_Description of the task:_
Retype the data exactly, from its first line to the line containing "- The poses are", including both, and skip any picture.

_Supplied material:_
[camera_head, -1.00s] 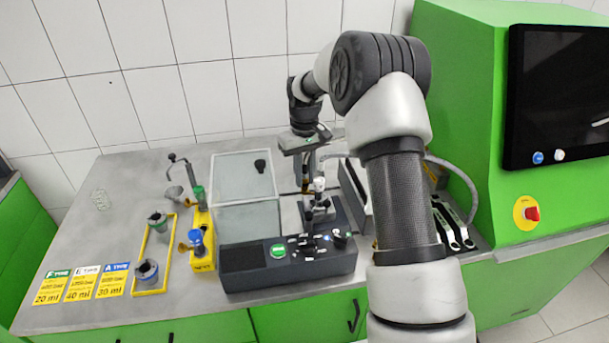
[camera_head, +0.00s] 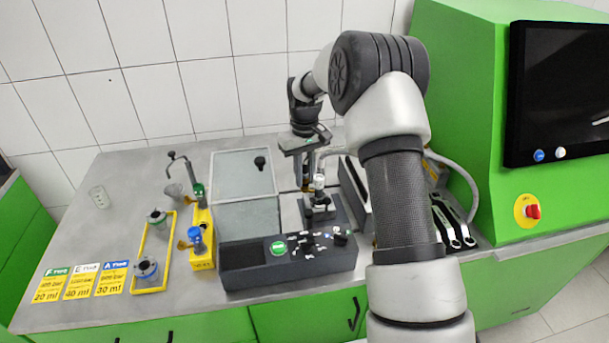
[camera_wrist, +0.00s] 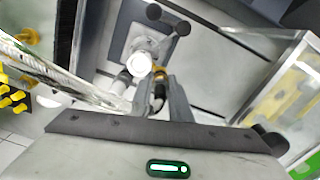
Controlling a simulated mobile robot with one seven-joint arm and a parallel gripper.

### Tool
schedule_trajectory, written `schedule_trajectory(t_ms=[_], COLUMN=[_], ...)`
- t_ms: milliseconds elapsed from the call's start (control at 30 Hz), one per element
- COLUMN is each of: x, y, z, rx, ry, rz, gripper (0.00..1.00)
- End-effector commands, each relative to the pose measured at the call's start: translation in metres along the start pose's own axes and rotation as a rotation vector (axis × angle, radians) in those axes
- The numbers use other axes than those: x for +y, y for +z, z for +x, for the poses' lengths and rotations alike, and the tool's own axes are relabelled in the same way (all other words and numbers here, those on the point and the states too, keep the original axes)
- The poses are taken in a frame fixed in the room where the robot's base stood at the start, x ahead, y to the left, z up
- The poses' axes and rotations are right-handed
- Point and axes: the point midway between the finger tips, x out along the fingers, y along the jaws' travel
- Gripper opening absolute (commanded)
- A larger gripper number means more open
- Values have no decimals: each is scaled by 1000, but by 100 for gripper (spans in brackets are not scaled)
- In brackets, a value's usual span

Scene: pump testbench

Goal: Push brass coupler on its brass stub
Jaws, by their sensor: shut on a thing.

_Output of the task:_
[camera_head, -1.00s] 
[camera_head, +0.00s] 
[camera_wrist, +0.00s] 
Controlling a simulated mobile robot with one seven-joint arm and a parallel gripper.

### Tool
schedule_trajectory, written `schedule_trajectory(t_ms=[_], COLUMN=[_], ...)`
- t_ms: milliseconds elapsed from the call's start (control at 30 Hz), one per element
- COLUMN is each of: x, y, z, rx, ry, rz, gripper (0.00..1.00)
- End-effector commands, each relative to the pose measured at the call's start: translation in metres along the start pose's own axes and rotation as a rotation vector (axis × angle, radians) in those axes
- The numbers use other axes than those: x for +y, y for +z, z for +x, for the poses' lengths and rotations alike, and the tool's own axes are relabelled in the same way (all other words and numbers here, those on the point and the states too, keep the original axes)
- The poses are taken in a frame fixed in the room where the robot's base stood at the start, x ahead, y to the left, z up

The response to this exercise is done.